CN Rail protest in Tkaronto Toronto. Photo credit: Jason Hargrove

Protests and the Discomfort of Progress

February 14, 2020

In the past week or two there has been an increase in protest actions supporting the Wet’suwet’en hereditary chiefs in their rejection of the Coastal GasLink Pipeline. It’s a complex issue and it’s one that few of us have the authority or understanding to speak on with any real depth (least of all, me). Moreover, there have been a few reports, including the one concerning treatment of MLA Ellis Ross over his dedication to Indigenous rights and title, that have been disturbing. So at the outset it is worth noting that this posting is not meant to address either the issue generally, or the protests in particular.

However, comments made by Premier John Horgan bothered me because I think they fundamentally misunderstand the role of protests and civil disobedience in society. Specifically he said:

“Yesterday was a day when people were denied access to their workplace not because of their political views but because they were seen as symbols of government. That was unacceptable.”

This is wrong on a variety of levels. The first is it seems to imply that denying access to a workplace based on someone’s political views is okay. This undermines the spirit of our Charter rights. Although I’m sure he misspoke on some level (perhaps a Freudian slip), it is indicative of the nature of politics in our government. An attack on the people who are opposed to you is ok, but an attack on the institution is forbidden.

This thinking leads to a second problem, which is a lack of understanding of the very nature of citizen control and leadership. The government is fallible. In fact, it is often corrupt. This, in turn, makes external citizen challenges necessary to the functioning of government. Sometimes we can’t wait for another election cycle; we need to stand up and demand change now. Therefore, our governing leaders should remember that protest and civil disobedience are as endemic to the checks and balances of government as voting and the court system are.

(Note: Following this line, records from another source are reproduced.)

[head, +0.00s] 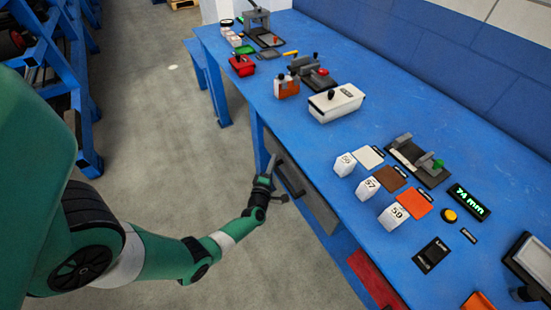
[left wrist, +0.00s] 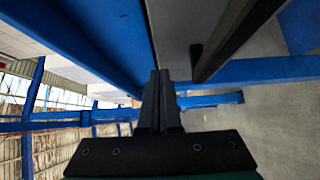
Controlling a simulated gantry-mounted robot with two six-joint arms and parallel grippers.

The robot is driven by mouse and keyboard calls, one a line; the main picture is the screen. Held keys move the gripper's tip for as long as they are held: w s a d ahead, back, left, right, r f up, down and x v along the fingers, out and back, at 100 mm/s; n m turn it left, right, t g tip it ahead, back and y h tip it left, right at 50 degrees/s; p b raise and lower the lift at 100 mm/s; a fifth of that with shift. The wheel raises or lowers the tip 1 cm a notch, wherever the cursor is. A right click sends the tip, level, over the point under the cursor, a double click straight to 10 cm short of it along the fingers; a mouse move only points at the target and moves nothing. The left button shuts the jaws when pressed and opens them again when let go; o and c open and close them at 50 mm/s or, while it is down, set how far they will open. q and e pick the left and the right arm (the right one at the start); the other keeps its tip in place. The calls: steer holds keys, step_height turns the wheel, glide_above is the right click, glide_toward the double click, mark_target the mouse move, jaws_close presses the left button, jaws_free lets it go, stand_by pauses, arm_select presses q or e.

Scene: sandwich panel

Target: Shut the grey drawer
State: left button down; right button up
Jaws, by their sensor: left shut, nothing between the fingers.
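The grey drawer (head: 318,206) is under the near edge of the blue table, with a dark bar handle (head: 291,179) on its front. I cannot tell how far it stands out. My left gripper (head: 270,163) is shut and empty, beside the drawer front near the handle's far end. In the left wrist view, the shut fingers (left wrist: 159,78) point toward the drawer's grey face (left wrist: 185,28), with the dark handle (left wrist: 225,40) to their right. Contact cannot be made out. My right gripper is not in view.
The blue table (head: 240,125) carries a white box (head: 336,103), numbered white blocks (head: 393,216), coloured tiles and a green display (head: 469,202). A red panel (head: 374,279) is under the table nearer me. Open grey floor (head: 175,150) lies left of the table.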

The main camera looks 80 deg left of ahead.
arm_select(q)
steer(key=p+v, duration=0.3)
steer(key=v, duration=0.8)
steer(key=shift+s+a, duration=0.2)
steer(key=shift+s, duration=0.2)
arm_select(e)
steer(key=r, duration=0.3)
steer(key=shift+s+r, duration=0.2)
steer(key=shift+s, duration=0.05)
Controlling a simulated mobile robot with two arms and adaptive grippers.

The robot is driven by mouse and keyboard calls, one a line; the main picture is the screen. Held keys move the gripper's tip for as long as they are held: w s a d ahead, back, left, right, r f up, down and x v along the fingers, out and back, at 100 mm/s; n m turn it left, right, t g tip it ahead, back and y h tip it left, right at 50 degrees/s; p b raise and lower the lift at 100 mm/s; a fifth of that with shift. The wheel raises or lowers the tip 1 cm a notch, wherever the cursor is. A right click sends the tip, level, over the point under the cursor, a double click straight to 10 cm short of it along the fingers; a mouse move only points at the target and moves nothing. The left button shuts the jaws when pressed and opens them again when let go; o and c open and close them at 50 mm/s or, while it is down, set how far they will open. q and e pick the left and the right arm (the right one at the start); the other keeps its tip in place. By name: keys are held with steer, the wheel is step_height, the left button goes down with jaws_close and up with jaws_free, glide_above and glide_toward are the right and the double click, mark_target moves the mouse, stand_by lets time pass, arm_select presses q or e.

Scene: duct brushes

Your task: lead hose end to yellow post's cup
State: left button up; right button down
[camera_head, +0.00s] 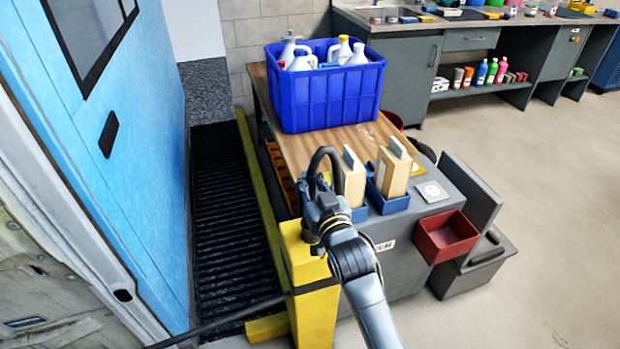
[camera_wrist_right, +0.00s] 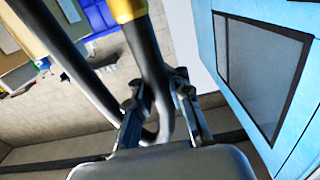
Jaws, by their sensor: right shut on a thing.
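The yellow post (camera_head: 312,308) stands at the near corner of the workbench. My right gripper (camera_head: 318,188) is above the post's top and hides part of it. It is shut on the black hose (camera_head: 324,155), which curves up in a loop over the fingers. In the right wrist view the hose (camera_wrist_right: 148,55) runs between the fingertips (camera_wrist_right: 160,92), with a yellow part (camera_wrist_right: 127,8) at the top edge. I cannot make out the cup or the hose's tip. My left gripper is not in view.
A blue crate (camera_head: 330,100) of bottles stands on the wooden bench top (camera_head: 345,142). Two wooden-backed brushes stand in blue holders (camera_head: 388,202) right of my gripper. A red bin (camera_head: 446,237) hangs at the bench's right. A blue van side (camera_head: 110,190) and dark grating (camera_head: 225,220) lie left.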

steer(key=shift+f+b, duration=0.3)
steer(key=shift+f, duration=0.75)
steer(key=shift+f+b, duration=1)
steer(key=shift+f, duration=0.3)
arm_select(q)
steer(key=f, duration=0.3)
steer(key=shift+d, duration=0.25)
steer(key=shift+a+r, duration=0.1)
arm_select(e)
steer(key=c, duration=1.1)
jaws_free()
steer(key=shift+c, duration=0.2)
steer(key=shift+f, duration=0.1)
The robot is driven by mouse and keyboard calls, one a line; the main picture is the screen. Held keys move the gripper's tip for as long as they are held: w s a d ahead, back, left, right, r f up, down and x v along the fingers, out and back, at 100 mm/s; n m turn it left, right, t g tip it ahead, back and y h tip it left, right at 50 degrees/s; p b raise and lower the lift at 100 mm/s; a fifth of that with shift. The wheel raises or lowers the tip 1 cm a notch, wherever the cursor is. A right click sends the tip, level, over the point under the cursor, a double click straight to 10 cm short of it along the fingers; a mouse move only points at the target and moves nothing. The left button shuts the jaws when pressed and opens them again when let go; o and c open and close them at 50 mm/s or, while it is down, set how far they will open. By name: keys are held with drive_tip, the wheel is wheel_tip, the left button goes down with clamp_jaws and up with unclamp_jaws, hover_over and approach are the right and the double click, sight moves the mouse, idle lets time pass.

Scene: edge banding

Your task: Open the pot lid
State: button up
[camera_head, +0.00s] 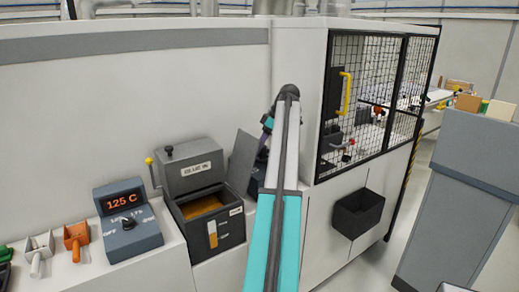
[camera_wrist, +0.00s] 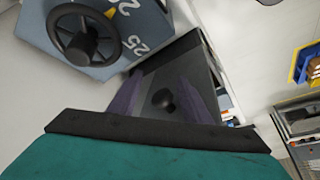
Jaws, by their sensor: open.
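The dark pot (camera_head: 217,240) stands at the middle left of the head view, its top open on amber glue. A grey plate, the lid (camera_head: 243,159), stands tilted up at its right edge. In the wrist view the lid (camera_wrist: 184,68) shows a round black knob (camera_wrist: 163,100). My gripper (camera_head: 265,150) is beside the lid's right side, mostly hidden by my arm in the head view. In the wrist view the dark purple fingers of my gripper (camera_wrist: 163,96) are apart, one on each side of the knob in the picture. Contact cannot be told.
A grey block (camera_head: 190,172) with a knob stands behind the pot, near a yellow-tipped lever (camera_head: 150,162). A display box (camera_head: 128,220) reads 125 C. A handwheel (camera_wrist: 82,35) is close in the wrist view. A mesh guard (camera_head: 370,95) and black bin (camera_head: 358,213) are right.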

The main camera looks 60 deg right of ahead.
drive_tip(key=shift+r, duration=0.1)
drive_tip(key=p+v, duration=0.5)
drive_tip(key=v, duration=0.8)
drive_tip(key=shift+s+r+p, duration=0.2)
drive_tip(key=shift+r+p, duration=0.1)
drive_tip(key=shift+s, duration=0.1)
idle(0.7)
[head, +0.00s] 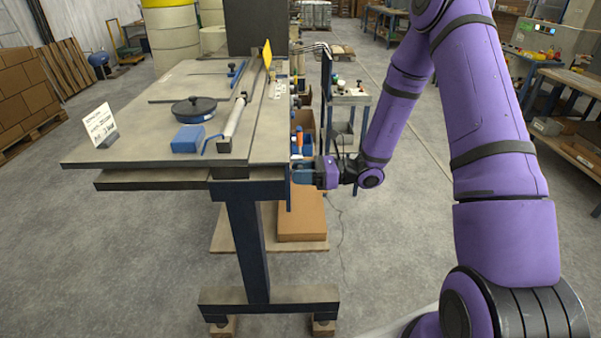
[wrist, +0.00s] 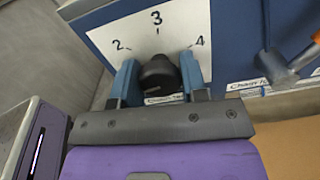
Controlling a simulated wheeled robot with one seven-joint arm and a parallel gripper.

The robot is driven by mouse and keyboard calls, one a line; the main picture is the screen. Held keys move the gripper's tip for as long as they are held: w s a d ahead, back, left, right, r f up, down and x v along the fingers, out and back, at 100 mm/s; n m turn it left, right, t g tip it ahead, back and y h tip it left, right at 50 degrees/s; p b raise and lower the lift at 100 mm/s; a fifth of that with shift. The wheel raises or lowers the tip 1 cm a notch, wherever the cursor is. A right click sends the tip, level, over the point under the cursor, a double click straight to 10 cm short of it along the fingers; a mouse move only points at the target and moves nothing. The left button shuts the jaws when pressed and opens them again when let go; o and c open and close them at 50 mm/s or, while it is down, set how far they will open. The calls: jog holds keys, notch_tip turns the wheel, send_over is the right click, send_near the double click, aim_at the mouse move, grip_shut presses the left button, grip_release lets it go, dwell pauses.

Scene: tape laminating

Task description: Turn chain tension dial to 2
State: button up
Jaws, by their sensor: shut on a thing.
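The chain tension dial is a black round knob (wrist: 158,74) on a white scale plate (wrist: 180,25), in the wrist view. The plate shows the numbers 2 at left, 3 at top and 4 at right. My gripper (wrist: 158,76) has its blue fingers on the left and right sides of the knob and is shut on it. I cannot make out a pointer on the knob. A label below it is partly hidden by my gripper. In the head view my gripper (head: 303,172) is at the machine table's right side; the dial is not visible there.
The machine table (head: 140,150) carries a black round part (head: 194,109) and a blue block (head: 188,139). A cardboard box (head: 302,218) lies below. Floor is clear at front left.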

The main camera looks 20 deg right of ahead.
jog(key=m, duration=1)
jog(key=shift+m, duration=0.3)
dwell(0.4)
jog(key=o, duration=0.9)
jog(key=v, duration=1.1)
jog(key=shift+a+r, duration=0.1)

Finally, within Horgan’s characterization of the protests is a narrative of how people are free to express their opinions as long as that expression is contained. Sitting in prescribed areas and chanting is ok, but shutting down intersections, ports, or government buildings is out of bounds. Again, this cuts against the entire point of protest and civil disobedience. Protesting is meant to be uncomfortable. It is meant to inconvenience people and add friction to our daily lives. This is primarily because change doesn’t typically happen when corporate and governmental powers are comfortable. It happens when they are nervous; when they are concerned about the limits of their power and realize that they may have gone too far.

In the States some jurisdictions and lobbying groups have started referring to protests – especially from climate and social activists – as economic terrorism. They have equated the disruption of institutions and systems as a form of violence or treason. Canada has not yet reached that level of rhetoric but it’s certainly a slippery slope. Our inherent rights to protest and civil disobedience must be protected and preserved. And all of us – especially those of us who work for institutions of power – should be ready to accept a certain level of friction in our lives, even when it’s uncomfortable and emotionally charged. Generally speaking the victims of injustice are not given a break from discrimination and dispossession, so when they push back, the rest of us shouldn’t be given a free pass either.